[Collected data entries]
================

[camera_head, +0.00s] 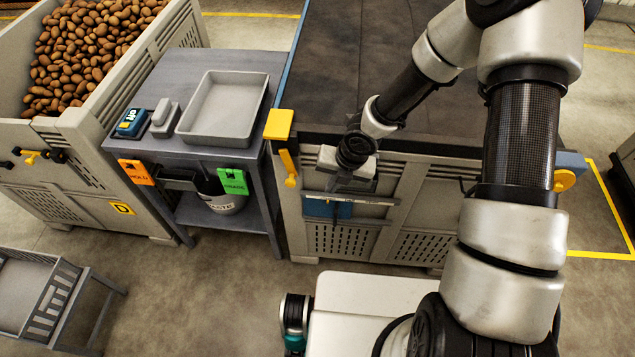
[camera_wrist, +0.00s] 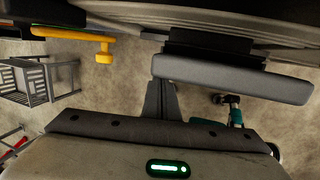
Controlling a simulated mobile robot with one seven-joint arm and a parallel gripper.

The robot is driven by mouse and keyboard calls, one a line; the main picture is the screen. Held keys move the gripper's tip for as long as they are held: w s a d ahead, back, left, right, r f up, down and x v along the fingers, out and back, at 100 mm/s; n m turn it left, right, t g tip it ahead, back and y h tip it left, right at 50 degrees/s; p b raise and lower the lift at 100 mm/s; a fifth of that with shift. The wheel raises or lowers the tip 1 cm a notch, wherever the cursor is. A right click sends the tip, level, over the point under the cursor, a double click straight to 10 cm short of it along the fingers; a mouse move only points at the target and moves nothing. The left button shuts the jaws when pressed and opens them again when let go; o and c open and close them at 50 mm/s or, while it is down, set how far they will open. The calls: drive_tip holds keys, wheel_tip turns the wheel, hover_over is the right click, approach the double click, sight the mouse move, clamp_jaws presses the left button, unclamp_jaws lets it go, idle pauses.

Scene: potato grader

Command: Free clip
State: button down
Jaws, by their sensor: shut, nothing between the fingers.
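My gripper (camera_head: 335,184) is in front of the near wall of the dark-covered crate (camera_head: 340,240), above a grey bar and a blue panel (camera_head: 328,209). In the wrist view its dark fingers (camera_wrist: 163,88) are together and empty, with their tips close to the underside of a grey bar (camera_wrist: 235,79); I cannot tell whether they touch. A yellow lever (camera_head: 288,166) hangs at the crate's left corner, left of the gripper. It also shows in the wrist view (camera_wrist: 75,35), apart from the fingers. I cannot tell for certain which part is the clip.
A grey table (camera_head: 170,75) at left holds a shallow tray (camera_head: 222,105) and small devices. An orange tag (camera_head: 136,172) and a green tag (camera_head: 233,181) hang at its front, near a bucket (camera_head: 222,205). A potato crate (camera_head: 85,140) stands further left. A grey rack (camera_head: 45,300) stands front left.

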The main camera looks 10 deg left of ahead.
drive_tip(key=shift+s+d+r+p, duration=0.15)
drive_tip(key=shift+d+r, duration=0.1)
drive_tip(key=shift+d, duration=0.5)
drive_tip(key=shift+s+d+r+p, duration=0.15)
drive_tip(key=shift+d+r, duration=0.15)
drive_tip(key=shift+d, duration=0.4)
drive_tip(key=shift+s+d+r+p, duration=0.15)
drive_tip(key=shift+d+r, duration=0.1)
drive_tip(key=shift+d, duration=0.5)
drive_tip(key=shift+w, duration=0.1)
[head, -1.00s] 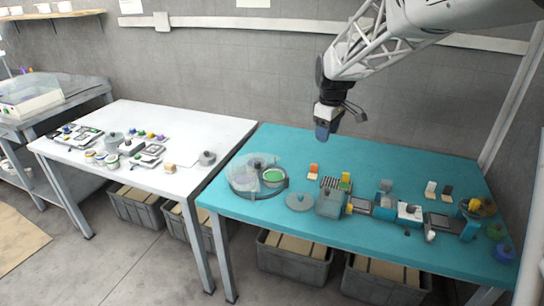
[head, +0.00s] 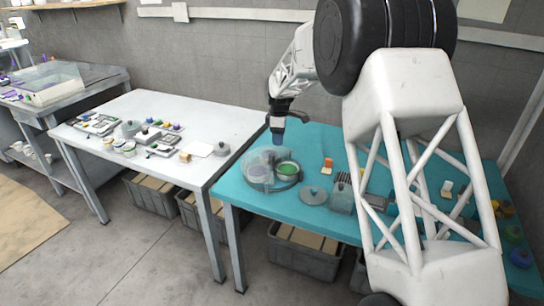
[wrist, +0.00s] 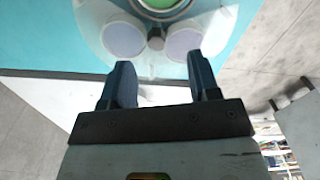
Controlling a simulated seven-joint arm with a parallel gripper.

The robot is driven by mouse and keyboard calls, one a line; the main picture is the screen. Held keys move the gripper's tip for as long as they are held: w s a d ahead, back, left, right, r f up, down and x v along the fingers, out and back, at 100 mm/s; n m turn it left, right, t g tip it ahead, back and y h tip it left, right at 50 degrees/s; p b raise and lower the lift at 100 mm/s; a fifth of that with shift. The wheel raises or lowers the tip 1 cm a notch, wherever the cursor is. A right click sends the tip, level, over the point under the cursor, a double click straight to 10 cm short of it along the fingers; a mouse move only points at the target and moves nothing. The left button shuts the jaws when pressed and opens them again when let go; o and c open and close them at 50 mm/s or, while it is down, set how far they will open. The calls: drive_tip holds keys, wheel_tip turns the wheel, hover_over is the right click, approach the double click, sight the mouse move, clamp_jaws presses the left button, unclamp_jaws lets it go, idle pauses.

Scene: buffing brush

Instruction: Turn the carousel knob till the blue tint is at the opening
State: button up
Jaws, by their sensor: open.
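The round carousel (head: 262,183) sits at the left end of the teal table, with a translucent cover over most of it. In the wrist view the green tint (wrist: 168,7) is at the top edge. Two pale bluish-lilac pads (wrist: 123,39) lie under the cover; I cannot tell which is the blue tint. A small grey knob (wrist: 156,40) stands between them. My gripper (wrist: 160,64) is open and empty, pointing down above the carousel, apart from the knob.
A grey round lid (head: 314,196) and a grey box (head: 342,198) stand right of the carousel. An orange-and-white block (head: 327,165) is behind them. The white table (head: 200,128) with several small parts adjoins at left. My arm hides much of the teal table's right part.

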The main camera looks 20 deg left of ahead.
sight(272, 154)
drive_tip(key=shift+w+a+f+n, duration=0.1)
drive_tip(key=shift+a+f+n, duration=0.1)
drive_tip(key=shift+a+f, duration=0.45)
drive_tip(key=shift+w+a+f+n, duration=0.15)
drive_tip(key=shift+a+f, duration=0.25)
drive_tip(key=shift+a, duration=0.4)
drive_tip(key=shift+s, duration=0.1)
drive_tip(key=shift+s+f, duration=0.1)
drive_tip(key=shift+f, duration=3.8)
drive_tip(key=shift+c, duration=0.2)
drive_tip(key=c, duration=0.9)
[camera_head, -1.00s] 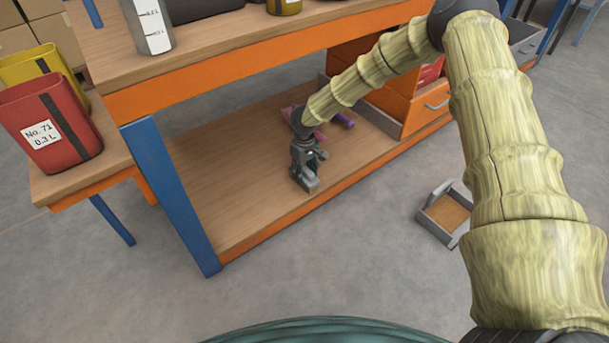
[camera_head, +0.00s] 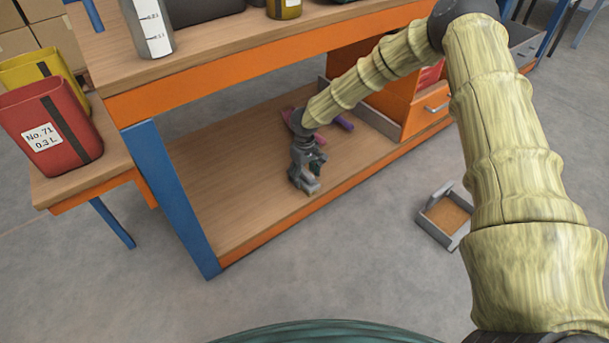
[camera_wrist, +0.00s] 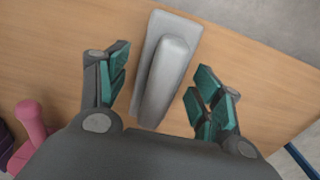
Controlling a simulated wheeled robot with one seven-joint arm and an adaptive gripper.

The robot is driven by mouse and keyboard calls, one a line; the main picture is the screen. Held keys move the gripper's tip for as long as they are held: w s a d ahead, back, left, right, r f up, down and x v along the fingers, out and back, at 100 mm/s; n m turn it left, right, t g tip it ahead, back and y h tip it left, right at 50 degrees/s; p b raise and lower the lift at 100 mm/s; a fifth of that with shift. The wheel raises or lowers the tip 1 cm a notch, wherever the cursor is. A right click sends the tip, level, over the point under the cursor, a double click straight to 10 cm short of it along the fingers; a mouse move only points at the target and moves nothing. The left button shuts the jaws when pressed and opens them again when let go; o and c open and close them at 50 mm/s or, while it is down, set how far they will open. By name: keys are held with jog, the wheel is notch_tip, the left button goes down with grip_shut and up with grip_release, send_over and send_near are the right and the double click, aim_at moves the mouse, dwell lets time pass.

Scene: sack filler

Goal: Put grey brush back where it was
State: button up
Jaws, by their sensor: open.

================

Stated problem: Output the lines above in full and exactly as given, omitting any pictures.

Response:
[camera_head, +0.00s] 
[camera_wrist, +0.00s] 
Controlling a simulated mobile robot with one seven-joint arm and a parallel gripper.

The robot is driven by mouse and keyboard calls, one a line; the main picture is the screen. Held keys move the gripper's tip for as long as they are held: w s a d ahead, back, left, right, r f up, down and x v along the fingers, out and back, at 100 mm/s; n m turn it left, right, t g tip it ahead, back and y h tip it left, right at 50 degrees/s; p b raise and lower the lift at 100 mm/s; a fifth of that with shift. The wheel raises or lowers the tip 1 cm a notch, wherever the cursor is. A right click sends the tip, level, over the point under the cursor, a double click straight to 10 cm short of it along the fingers; a mouse move only points at the target and moves nothing. The left button shuts the jaws when pressed and opens them again when let go; o and c open and close them at 50 mm/s or, while it is down, set how far they will open. The calls: drive_tip holds keys, wheel_tip turns the wheel, hover_over is the right click, approach the double click, sight the mouse move, clamp_jaws presses the left button, unclamp_jaws lets it go, idle pauses.

Scene: potato grader

Command: Free clip
State: button down
Jaws, by their sensor: shut, nothing between the fingers.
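My gripper (camera_head: 335,184) is in front of the near wall of the dark-covered crate (camera_head: 340,240), above a grey bar and a blue panel (camera_head: 328,209). In the wrist view its dark fingers (camera_wrist: 163,88) are together and empty, with their tips close to the underside of a grey bar (camera_wrist: 235,79); I cannot tell whether they touch. A yellow lever (camera_head: 288,166) hangs at the crate's left corner, left of the gripper. It also shows in the wrist view (camera_wrist: 75,35), apart from the fingers. I cannot tell for certain which part is the clip.
A grey table (camera_head: 170,75) at left holds a shallow tray (camera_head: 222,105) and small devices. An orange tag (camera_head: 136,172) and a green tag (camera_head: 233,181) hang at its front, near a bucket (camera_head: 222,205). A potato crate (camera_head: 85,140) stands further left. A grey rack (camera_head: 45,300) stands front left.

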The main camera looks 10 deg left of ahead.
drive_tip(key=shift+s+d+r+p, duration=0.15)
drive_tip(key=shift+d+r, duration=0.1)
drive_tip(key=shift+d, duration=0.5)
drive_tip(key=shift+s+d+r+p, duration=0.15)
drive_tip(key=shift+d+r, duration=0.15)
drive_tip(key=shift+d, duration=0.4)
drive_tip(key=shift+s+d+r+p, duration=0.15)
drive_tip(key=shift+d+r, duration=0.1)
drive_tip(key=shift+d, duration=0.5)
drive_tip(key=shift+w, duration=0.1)
[head, -1.00s] 
[head, +0.00s] 
[wrist, +0.00s] 
Controlling a simulated seven-joint arm with a parallel gripper.

The robot is driven by mouse and keyboard calls, one a line; the main picture is the screen. Held keys move the gripper's tip for as long as they are held: w s a d ahead, back, left, right, r f up, down and x v along the fingers, out and back, at 100 mm/s; n m turn it left, right, t g tip it ahead, back and y h tip it left, right at 50 degrees/s; p b raise and lower the lift at 100 mm/s; a fifth of that with shift. The wheel raises or lowers the tip 1 cm a notch, wherever the cursor is. A right click sends the tip, level, over the point under the cursor, a double click straight to 10 cm short of it along the fingers; a mouse move only points at the target and moves nothing. The left button shuts the jaws when pressed and opens them again when let go; o and c open and close them at 50 mm/s or, while it is down, set how far they will open. The calls: drive_tip holds keys, wheel_tip turns the wheel, hover_over is the right click, approach the double click, sight the mouse move, clamp_jaws presses the left button, unclamp_jaws lets it go, idle pauses.

Scene: buffing brush

Instruction: Turn the carousel knob till the blue tint is at the opening
State: button up
Jaws, by their sensor: open.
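The round carousel (head: 262,183) sits at the left end of the teal table, with a translucent cover over most of it. In the wrist view the green tint (wrist: 168,7) is at the top edge. Two pale bluish-lilac pads (wrist: 123,39) lie under the cover; I cannot tell which is the blue tint. A small grey knob (wrist: 156,40) stands between them. My gripper (wrist: 160,64) is open and empty, pointing down above the carousel, apart from the knob.
A grey round lid (head: 314,196) and a grey box (head: 342,198) stand right of the carousel. An orange-and-white block (head: 327,165) is behind them. The white table (head: 200,128) with several small parts adjoins at left. My arm hides much of the teal table's right part.

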The main camera looks 20 deg left of ahead.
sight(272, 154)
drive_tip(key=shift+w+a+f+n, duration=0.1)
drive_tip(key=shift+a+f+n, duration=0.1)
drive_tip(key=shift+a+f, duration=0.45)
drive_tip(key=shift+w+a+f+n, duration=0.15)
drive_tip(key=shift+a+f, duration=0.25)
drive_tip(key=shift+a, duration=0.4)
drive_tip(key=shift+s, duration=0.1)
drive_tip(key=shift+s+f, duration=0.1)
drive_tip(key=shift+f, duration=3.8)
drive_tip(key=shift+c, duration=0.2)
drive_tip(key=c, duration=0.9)
[camera_head, -1.00s] 
[camera_head, +0.00s] 
[camera_wrist, +0.00s] 
Controlling a simulated wheeled robot with one seven-joint arm and an adaptive gripper.

The robot is driven by mouse and keyboard calls, one a line; the main picture is the screen. Held keys move the gripper's tip for as long as they are held: w s a d ahead, back, left, right, r f up, down and x v along the fingers, out and back, at 100 mm/s; n m turn it left, right, t g tip it ahead, back and y h tip it left, right at 50 degrees/s; p b raise and lower the lift at 100 mm/s; a fifth of that with shift. The wheel raises or lowers the tip 1 cm a notch, wherever the cursor is. A right click sends the tip, level, over the point under the cursor, a double click straight to 10 cm short of it along the fingers; a mouse move only points at the target and moves nothing. The left button shuts the jaws when pressed and opens them again when let go; o and c open and close them at 50 mm/s or, while it is down, set how far they will open. By name: keys are held with jog, the wheel is notch_tip, the left button goes down with grip_shut and up with grip_release, send_over and send_near are the right and the double click, aim_at moves the mouse, dwell lets time pass.

Scene: sack filler

Goal: Put grey brush back where it was
State: button up
Jaws, by their sensor: open.

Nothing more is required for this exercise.